Start of Available data

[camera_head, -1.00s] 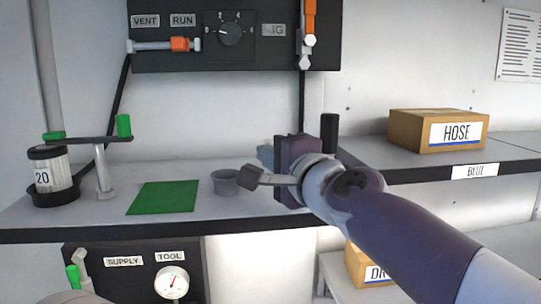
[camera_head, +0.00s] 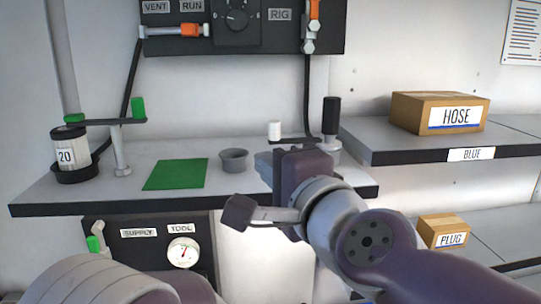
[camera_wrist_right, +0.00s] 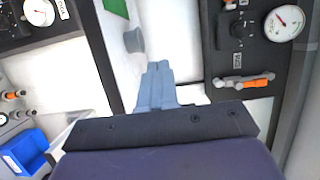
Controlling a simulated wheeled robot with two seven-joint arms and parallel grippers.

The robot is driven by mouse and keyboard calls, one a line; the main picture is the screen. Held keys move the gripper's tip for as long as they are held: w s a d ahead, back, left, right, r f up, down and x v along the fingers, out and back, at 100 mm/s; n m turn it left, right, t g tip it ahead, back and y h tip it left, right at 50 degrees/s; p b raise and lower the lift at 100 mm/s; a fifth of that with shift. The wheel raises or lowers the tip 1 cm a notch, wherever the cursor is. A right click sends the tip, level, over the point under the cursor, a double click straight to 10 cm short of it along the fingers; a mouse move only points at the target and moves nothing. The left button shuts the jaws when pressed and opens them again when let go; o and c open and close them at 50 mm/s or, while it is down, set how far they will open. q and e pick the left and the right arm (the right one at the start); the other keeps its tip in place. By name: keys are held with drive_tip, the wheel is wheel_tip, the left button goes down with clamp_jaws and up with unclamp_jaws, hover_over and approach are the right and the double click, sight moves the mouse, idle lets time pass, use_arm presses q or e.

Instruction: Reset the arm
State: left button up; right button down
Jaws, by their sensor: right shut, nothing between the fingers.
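My right arm comes in from the lower right in the head view. Its gripper (camera_head: 265,166) is over the front part of the workbench (camera_head: 110,186), to the right of a small grey cup (camera_head: 233,160). In the right wrist view its blue-grey fingers (camera_wrist_right: 158,68) are together with nothing between them. The cup also shows in the wrist view (camera_wrist_right: 133,40), just beyond the fingertips. Part of my left arm shows at the bottom left of the head view, but its gripper is out of view.
A green mat (camera_head: 175,174), a canister marked 20 (camera_head: 70,150) and a green-handled lever (camera_head: 118,140) are on the bench. A control panel (camera_head: 270,40) hangs above. A HOSE box (camera_head: 438,112) sits on the right shelf, a PLUG box (camera_head: 443,231) below. A supply panel (camera_head: 140,250) is under the bench.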

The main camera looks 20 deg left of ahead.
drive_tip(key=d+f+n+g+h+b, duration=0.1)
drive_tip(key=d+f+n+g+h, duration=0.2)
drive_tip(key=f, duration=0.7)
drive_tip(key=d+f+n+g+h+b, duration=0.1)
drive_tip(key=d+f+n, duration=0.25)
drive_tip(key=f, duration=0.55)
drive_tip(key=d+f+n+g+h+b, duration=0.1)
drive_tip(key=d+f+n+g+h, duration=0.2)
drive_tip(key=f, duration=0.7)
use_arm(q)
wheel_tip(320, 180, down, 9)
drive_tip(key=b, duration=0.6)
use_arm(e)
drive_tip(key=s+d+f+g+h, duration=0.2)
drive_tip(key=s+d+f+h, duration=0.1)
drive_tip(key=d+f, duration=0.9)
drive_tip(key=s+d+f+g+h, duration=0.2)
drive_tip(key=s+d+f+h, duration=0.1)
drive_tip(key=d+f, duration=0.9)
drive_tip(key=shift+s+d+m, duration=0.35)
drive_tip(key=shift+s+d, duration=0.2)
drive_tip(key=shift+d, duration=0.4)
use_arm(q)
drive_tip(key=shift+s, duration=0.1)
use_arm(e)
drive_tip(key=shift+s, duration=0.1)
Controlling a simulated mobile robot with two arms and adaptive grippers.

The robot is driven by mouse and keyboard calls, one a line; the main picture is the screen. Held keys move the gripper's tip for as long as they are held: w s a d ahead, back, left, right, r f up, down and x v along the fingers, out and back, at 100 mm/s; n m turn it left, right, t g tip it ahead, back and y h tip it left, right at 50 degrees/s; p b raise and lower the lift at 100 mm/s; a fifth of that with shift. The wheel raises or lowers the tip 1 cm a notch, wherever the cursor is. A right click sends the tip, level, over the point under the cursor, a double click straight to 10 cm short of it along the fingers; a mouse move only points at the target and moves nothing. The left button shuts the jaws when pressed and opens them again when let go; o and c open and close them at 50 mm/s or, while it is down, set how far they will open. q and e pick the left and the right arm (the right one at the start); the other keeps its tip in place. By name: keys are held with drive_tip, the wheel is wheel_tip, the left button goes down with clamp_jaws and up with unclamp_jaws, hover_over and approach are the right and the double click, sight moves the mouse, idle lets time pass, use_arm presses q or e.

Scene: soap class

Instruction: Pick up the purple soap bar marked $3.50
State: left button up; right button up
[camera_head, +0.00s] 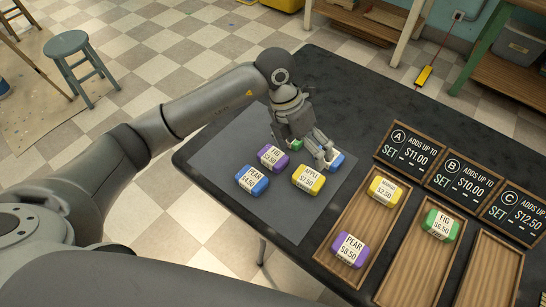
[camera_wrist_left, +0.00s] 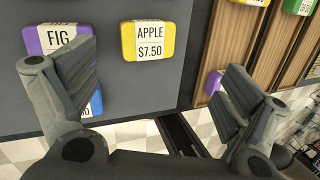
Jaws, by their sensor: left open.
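The purple soap bar marked FIG $3.50 (camera_head: 272,158) lies on the grey mat (camera_head: 225,155), left of my left gripper. In the left wrist view a purple FIG bar (camera_wrist_left: 40,44) is at the upper left, its price hidden behind one finger. My left gripper (camera_head: 322,153) is open, pointing down over the back right of the mat. In the left wrist view the gripper (camera_wrist_left: 158,75) has its fingers wide apart, with nothing between the pads. My right gripper is not in view.
Near the purple bar are a blue PEAR bar (camera_head: 252,180), a yellow APPLE bar (camera_head: 308,186), a green bar (camera_head: 296,145) and another blue bar (camera_head: 337,161), partly hidden. Wooden trays (camera_head: 408,270) with bars and price signs (camera_head: 408,148) stand at the right of the black table.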

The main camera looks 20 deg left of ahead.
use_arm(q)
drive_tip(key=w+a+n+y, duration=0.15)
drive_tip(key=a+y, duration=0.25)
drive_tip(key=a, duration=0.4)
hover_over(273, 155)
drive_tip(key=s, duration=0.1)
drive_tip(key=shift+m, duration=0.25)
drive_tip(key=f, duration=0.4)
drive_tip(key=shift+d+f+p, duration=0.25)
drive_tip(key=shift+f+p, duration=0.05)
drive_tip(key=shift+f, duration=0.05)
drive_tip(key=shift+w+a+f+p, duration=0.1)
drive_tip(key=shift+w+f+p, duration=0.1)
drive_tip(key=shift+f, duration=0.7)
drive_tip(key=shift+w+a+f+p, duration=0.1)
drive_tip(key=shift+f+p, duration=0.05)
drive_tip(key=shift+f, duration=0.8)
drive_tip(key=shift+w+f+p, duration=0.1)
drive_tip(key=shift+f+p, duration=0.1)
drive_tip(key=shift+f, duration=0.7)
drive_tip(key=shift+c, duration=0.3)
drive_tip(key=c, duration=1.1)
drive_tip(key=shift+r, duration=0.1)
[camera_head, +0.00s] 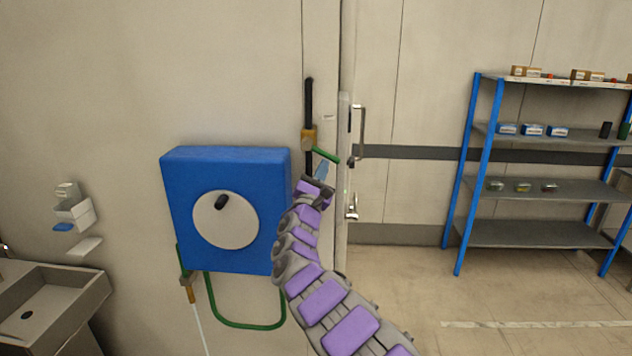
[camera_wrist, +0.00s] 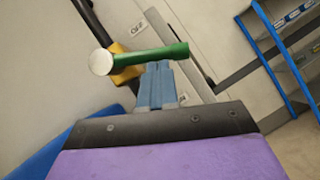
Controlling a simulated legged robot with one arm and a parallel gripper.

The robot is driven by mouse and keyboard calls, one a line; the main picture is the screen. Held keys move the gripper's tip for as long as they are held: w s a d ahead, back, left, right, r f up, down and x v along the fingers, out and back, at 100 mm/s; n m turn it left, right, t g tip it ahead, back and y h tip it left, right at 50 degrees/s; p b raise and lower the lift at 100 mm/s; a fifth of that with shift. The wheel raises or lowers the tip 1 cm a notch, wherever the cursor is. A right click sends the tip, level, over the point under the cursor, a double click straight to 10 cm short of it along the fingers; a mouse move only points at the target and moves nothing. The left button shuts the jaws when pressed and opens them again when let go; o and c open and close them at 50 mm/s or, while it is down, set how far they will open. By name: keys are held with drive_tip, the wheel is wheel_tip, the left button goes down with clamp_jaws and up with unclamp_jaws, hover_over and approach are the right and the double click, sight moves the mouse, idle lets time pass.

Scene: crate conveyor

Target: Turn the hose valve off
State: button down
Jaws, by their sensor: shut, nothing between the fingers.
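The hose valve has a brass body (camera_head: 308,138) on a vertical black pipe (camera_head: 309,98) on the wall, right of the blue hose reel (camera_head: 180,205). Its green lever handle (camera_head: 326,155) points out to the right, slanting slightly down, across the pipe's line. My gripper (camera_head: 322,168) is shut and empty, just below the handle. In the wrist view the handle (camera_wrist: 150,57) lies crosswise just beyond the blue fingertips (camera_wrist: 157,66), with the brass body (camera_wrist: 124,68) behind it. I cannot tell whether the fingertips touch the handle.
A door with a metal pull handle (camera_head: 361,130) stands close right of the valve. A blue-framed shelf (camera_head: 480,130) with small goods is farther right. A sink (camera_head: 50,300) is at the lower left. The green hose (camera_head: 240,325) hangs under the reel. Floor before the door is clear.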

End of Available data

Write out each line of the data that holds the string "Scene".

§ **Correct result**
Scene: soap class
Scene: crate conveyor

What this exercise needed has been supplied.